Te’mexw Treaty Association

Te’mexw Treaty Association is a non-profit society formed of five Coast Salish Nations – Beecher Bay, Malahat, Snaw-Naw-As, Songhees and T’Sou-ke. The Te’mexw five member Nations joined to support one another and to work together under one organization to negotiate five Nation-specific modern treaties with the federal and provincial governments in the British Columbia treaty process.

beecher bay First Nation

Beecher Bay (SĆIA̸NEW) First Nation is located in East Sooke, 30 km southwest of Victoria, British Columbia. They can trace their ancestry to people who spoke several different languages. Their main traditional language is Hul’q’umi’num’.

Malahat Nation

The Malahat Nation is located south of Mill Bay, along the western shores of Saanich Inlet, approximately 40 km northwest of Victoria, BC. The traditional languages spoken were SENĆOŦEN, Hul’q’umi’num’ and Samish.  Nation members have family ties with the WSÁNEĆ peoples of the Saanich Peninsula and with members of the modern Hul’q’umi’num Treaty Group.

Snaw-Naw-As Nation

The Snaw-Naw-As Nation is located on the east coast of Vancouver Island, adjacent to the city of Lantzville and approximately 20 km north of Nanaimo.

Songhees Nation

Songhees Nation is located adjacent to the Township of Esquimalt and the Town of View Royal. Songhees Nation is part of the Lekwungen (Lək̓ʷəŋən) People, which also includes Esquimalt Nation.

T’sou-Ke Nation

The T’Sou-ke Nation is located 36 km west of Victoria, near the town of Sooke. In the SENĆOŦEN language, the word “T’Sou-ke” is the name of the stickleback fish that live in the estuary of the river.

te’mexw Treaty association

If you are a member of one of Te’mexw Treaty Association’s member Nations – Beecher Bay, Malahat, Snaw-Naw-As, Songhees or T’Sou-ke, we have a special members only portal of our new website! Be sure to check it out for the latest updates on events, news and important information.


Unified in our pursuit of self-governance – united culturally, socially and economically for future generations. 


Negotiate just, modern treaties, ensuring our Citizens are knowledgeable and prepared to make an informed decision. 

Stage of Negotiations

Negotiating comprehensive treaties within the British Columbia Treaty Commission’s six-stage treaty process, we are currently in the fifth stage of this process.

Joint Negotiations

Collectively negotiating treaties between the member Nations,  British Columbia, and Canada.


All of the member Nations are located on southern and central Vancouver Island.

Total Members

Approximately 1,675
(Source: First Nation Profiles, Indigenous and Northern Affairs)

The Te’mexw Treaty Association (TTA) opened its doors and began filing its Statement of Intent, which was filed in 1994. The negotiations are in stage five of the six-stage process to finalize a treaty. A treaty and a constitution will be voted on by each of the Te’mexw member Nations.
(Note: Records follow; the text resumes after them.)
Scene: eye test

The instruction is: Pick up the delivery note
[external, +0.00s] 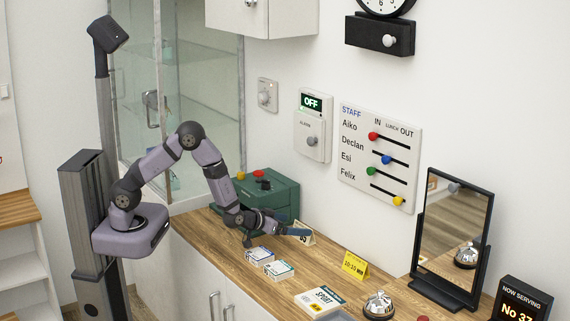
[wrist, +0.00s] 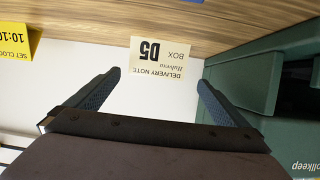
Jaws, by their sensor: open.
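The delivery note (wrist: 158,58) is a small cream card printed "DELIVERY NOTE", "BOX" and "D5", upside down in the wrist view. It stands on the wooden counter close to the white wall. In the external view the note (external: 308,238) is partly hidden behind my gripper. My gripper (external: 297,229) is open and empty, low over the counter by the note. In the wrist view the note shows just past the fingertips of my gripper (wrist: 158,78), between them in the picture. I cannot tell whether either finger touches it.
A green box (external: 268,190) is close beside my gripper, and also in the wrist view (wrist: 255,90). Two small card packs (external: 270,262) lie in front. A yellow sign (external: 355,265), a book (external: 320,300), a bell (external: 378,304) and a mirror (external: 452,235) stand rightward.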

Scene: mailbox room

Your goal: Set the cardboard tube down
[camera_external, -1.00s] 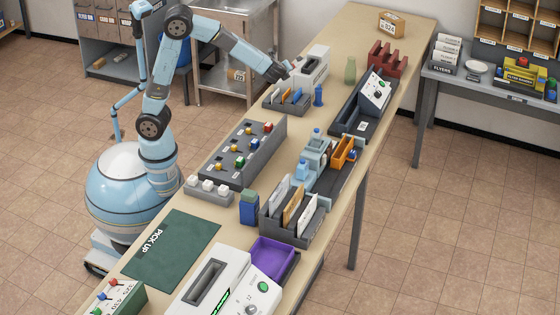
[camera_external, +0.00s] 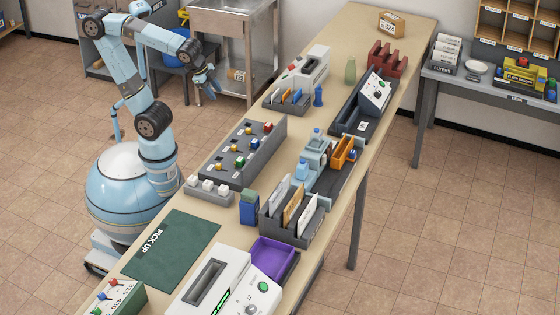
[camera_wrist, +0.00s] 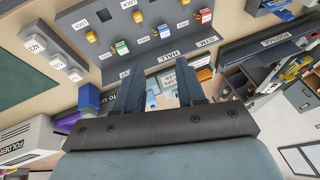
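I cannot make out a cardboard tube in either view. My gripper (camera_external: 210,92) is raised to the left of the long table (camera_external: 238,112), in front of the sink unit, fingers pointing down. In the wrist view the two dark blue fingers (camera_wrist: 160,82) stand apart with a gap between them, and nothing is held there. A tan box (camera_external: 391,24) stands at the far end of the table. A small tan item (camera_external: 237,74) lies low in the sink unit; its shape is too small to tell.
A grey key panel (camera_external: 240,155), a letter sorter (camera_external: 295,210), a blue bottle (camera_external: 318,95) and a green vase (camera_external: 350,70) stand on the table. The green pick-up mat (camera_external: 180,245) is bare. A purple bin (camera_external: 273,257) and a white machine (camera_external: 215,285) are at the near end.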

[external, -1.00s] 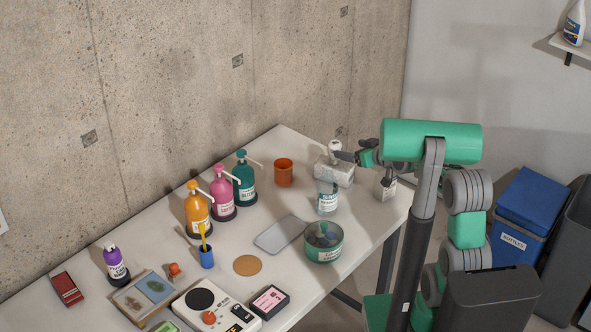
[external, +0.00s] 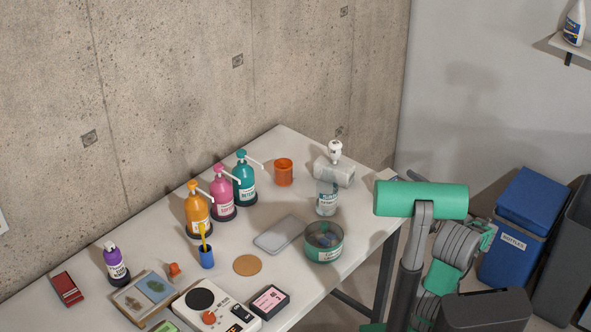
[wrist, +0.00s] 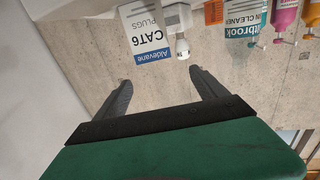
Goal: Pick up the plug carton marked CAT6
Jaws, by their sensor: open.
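The plug carton (wrist: 147,32) shows at the top left of centre in the wrist view, white with dark CAT6 and PLUGS print and a blue Aldevane band. In the external view my arm hides the right end of the table where it stood earlier. My gripper (wrist: 160,76) is open, its two dark fingers apart with nothing between them. The carton lies above the fingertips in the wrist picture, apart from them. The gripper itself cannot be made out in the external view.
A grey-white block (external: 336,172), a white knobbed item (external: 335,150), a clear labelled bottle (external: 326,199) and an orange cup (external: 284,172) stand near the carton's side of the table. A green round tin (external: 323,243) is near the front edge. Pump bottles (external: 221,195) stand farther left.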

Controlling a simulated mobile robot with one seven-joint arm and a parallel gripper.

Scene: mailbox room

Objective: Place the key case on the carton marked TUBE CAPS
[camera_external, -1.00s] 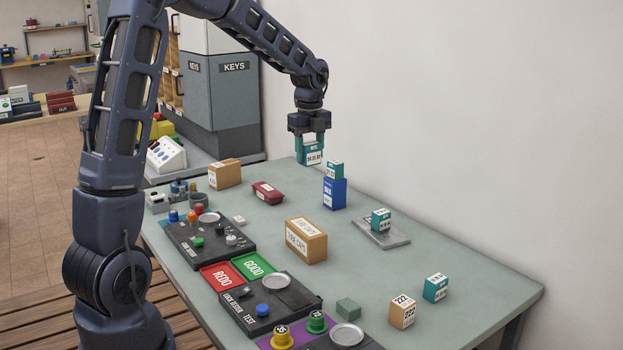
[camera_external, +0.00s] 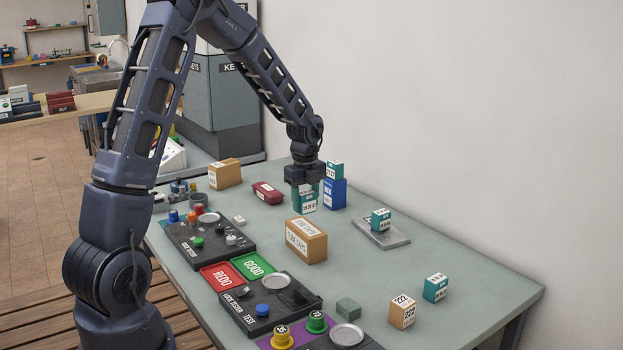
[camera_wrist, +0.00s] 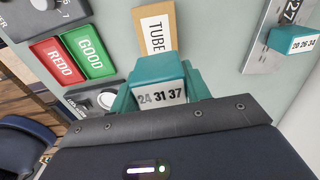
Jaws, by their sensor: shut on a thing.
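My gripper (camera_external: 305,192) is shut on the key case, a small teal box (camera_external: 307,204) with a white number label. In the wrist view, the key case (camera_wrist: 158,70) shows the label 24 31 37 between my fingers (camera_wrist: 160,95). The tan carton marked TUBE CAPS (camera_external: 306,241) stands on the table, in front of the held case in the external view. Its white top label also shows in the wrist view (camera_wrist: 156,32), just beyond the case. The case is apart from the carton's top, on its far side. Its exact height is unclear.
A blue box (camera_external: 334,195) with a teal box (camera_external: 334,169) on top stands close right of my gripper. A dark red case (camera_external: 267,192) lies to the left. A grey plate (camera_external: 393,240) bears another teal box. The green GOOD tray (camera_external: 254,266) is nearer the front.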

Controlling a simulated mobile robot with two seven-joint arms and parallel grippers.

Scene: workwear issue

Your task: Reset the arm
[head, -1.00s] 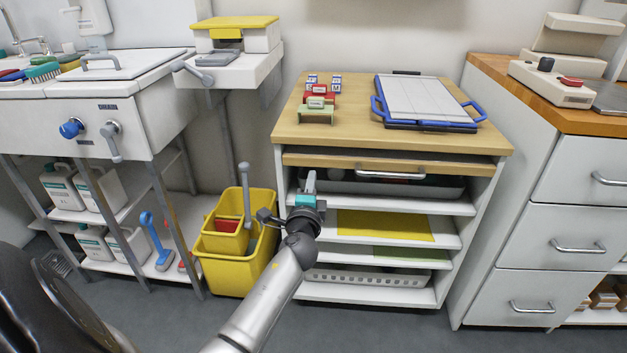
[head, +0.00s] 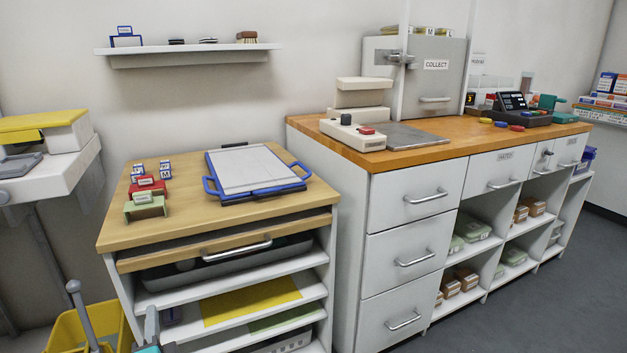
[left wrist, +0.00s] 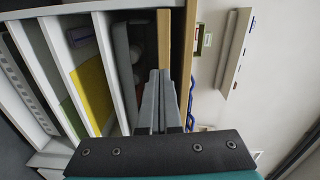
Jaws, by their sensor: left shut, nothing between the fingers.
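My left gripper (head: 152,326) shows only in part at the bottom left of the head view, in front of the shelves of the wooden-topped cabinet. In the left wrist view its two grey fingers (left wrist: 158,98) lie together with nothing between them. They point toward the cabinet's open shelves and the edge of its wooden top. Most of the left arm is below the head view. My right gripper is in neither view.
The wooden-topped cabinet (head: 112,232) carries a blue-handled board (head: 245,168) and small colored blocks. A yellow bucket (head: 70,333) stands at its left. A drawer counter (head: 405,207) stands at its right, and the grey floor (head: 540,295) in front is clear.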

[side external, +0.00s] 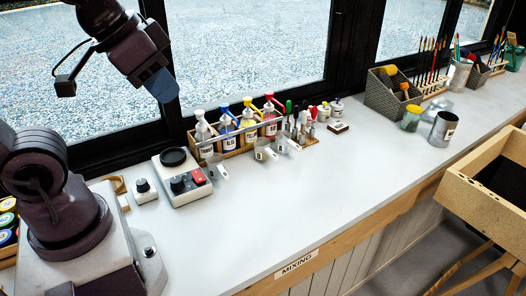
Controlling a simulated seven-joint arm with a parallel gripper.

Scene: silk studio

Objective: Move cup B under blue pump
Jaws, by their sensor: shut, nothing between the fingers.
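A wooden rack (215,155) holds a row of pump bottles along the window side of the counter. The pump with the blue top (225,108) is second from the left. Cup B (262,154), small and clear with a dark letter, stands on the counter in front of the right part of the rack. It is to the right of the blue pump and not under it. My gripper (161,86) is high at the upper left, in front of the window, well away from the cups. Its blue tip looks closed and holds nothing.
Another clear cup (220,171) stands left of cup B, and a third (283,145) close to its right. A scale with a black pan (174,157) and a red button sits left of the rack. The counter front is clear.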

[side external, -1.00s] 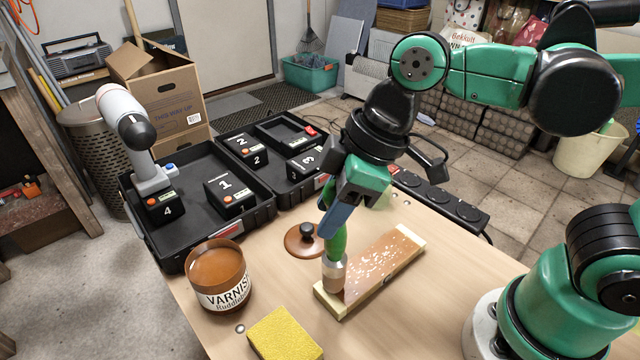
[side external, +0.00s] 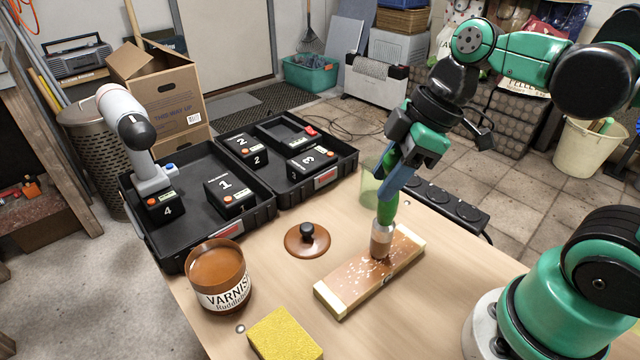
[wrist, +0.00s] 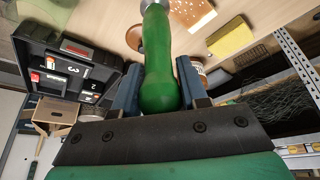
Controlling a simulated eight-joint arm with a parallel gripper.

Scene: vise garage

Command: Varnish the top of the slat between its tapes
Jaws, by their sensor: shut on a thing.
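The slat (side external: 345,288) lies on the workbench with a pale tape band (side external: 330,300) at its near-left end and another (side external: 409,235) at its far-right end. The wood between the tapes is brown with whitish speckles, densest around the brush. My gripper (side external: 388,180) is shut on the green handle of a brush (side external: 381,240), which is nearly upright. The bristles are on the slat's top, right of its middle. In the wrist view the green handle (wrist: 157,65) sits between my blue fingers. The open varnish tin (side external: 218,275) stands left of the slat.
A brown lid with a black knob (side external: 306,238) lies behind the slat. A yellow sponge (side external: 285,335) lies at the front edge. A translucent green cup (side external: 371,188) and a black power strip (side external: 440,203) are behind. Black trays with numbered batteries (side external: 215,190) stand at the left.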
The treaties being negotiated on by TTA on behalf of the member Nations and the provincial and federal governments deal with a wide range of issues that include governance, land, resources, and fiscal matters. The TTA negotiations are making steady progress and have successfully resolved a number of complex issues.
Our Logo

Our logo was designed and carved by the late Chief Rod Modeste from the Malahat Nation.

The interlocking design of the salmon, land, moon, stars and water clearly shows that each part depends on the other; one part cannot flourish without the others.

Each symbol is deeply significant for our member Nations. We are stewards of the land, taking care of Mother Earth so that she will always be able to provide the riches that allow us to thrive. For this very reason, we have chosen the Hul’qumi’num word “Te’mexw,” which means ”land” in English.

The stars and the moon guide the salmon returning to the place of its birth. It splashes in the bay before travelling up the stream that flows from the land to the ocean. Thus, like all of Mother Nature’s gifts, the salmon originates with the land.

These symbols are all significant to our people. Although our cultures are diverse, we share many stories passed on through generations of oral communication.